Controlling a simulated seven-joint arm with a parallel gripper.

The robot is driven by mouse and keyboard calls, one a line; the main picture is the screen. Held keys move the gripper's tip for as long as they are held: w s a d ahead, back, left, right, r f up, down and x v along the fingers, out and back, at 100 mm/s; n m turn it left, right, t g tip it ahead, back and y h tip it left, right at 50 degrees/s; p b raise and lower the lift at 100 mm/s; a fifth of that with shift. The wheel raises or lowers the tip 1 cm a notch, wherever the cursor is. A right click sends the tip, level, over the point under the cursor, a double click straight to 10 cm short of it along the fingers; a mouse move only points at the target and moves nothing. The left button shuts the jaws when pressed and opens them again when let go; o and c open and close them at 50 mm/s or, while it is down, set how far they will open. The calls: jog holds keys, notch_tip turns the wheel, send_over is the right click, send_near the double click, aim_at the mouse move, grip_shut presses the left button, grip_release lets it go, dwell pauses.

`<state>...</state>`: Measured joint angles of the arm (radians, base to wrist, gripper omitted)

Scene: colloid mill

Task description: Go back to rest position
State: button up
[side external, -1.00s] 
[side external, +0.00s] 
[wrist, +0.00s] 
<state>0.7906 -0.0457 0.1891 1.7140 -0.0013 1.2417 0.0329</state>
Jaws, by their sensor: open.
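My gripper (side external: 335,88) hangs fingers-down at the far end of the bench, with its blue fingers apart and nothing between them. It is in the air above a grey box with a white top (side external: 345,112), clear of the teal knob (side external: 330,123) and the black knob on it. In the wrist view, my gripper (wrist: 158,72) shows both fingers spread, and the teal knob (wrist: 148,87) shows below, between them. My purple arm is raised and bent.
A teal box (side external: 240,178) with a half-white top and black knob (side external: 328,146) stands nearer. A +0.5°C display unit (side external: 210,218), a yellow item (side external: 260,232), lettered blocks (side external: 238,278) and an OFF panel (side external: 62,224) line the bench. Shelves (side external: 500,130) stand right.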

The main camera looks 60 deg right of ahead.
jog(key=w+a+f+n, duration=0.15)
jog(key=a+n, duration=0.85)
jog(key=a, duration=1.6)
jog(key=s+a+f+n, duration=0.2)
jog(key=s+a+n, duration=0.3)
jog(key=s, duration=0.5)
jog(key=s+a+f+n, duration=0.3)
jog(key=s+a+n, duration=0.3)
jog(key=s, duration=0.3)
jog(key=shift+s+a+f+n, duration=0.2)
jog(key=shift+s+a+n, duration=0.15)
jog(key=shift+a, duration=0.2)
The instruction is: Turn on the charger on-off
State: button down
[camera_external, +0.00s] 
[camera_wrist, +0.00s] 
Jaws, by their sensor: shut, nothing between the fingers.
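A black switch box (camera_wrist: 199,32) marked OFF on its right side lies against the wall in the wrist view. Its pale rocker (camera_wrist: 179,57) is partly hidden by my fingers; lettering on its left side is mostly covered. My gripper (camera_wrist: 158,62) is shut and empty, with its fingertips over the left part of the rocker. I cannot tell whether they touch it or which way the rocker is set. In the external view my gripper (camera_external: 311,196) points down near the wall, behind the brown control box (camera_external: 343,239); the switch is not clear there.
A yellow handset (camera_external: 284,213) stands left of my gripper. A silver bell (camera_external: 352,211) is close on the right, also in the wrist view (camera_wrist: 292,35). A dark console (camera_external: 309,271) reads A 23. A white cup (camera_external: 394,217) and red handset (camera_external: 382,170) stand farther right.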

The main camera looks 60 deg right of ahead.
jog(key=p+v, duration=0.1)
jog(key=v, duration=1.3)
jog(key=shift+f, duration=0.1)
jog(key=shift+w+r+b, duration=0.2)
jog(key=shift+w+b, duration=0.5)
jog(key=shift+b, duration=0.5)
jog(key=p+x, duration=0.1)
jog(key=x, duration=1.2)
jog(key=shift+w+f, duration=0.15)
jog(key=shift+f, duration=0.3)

What you are asked to do: Retype verbatim the lines that run from the line containing "Task description: Go back to rest position" to the line containing "<state>0.7906 -0.0457 0.1891", both inclusive, and no others.

Written solution:
Task description: Go back to rest position
State: button up
[side external, -1.00s] 
[side external, +0.00s] 
[wrist, +0.00s] 
<state>0.7906 -0.0457 0.1891 1.7140 -0.0013 1.2417 0.0329</state>

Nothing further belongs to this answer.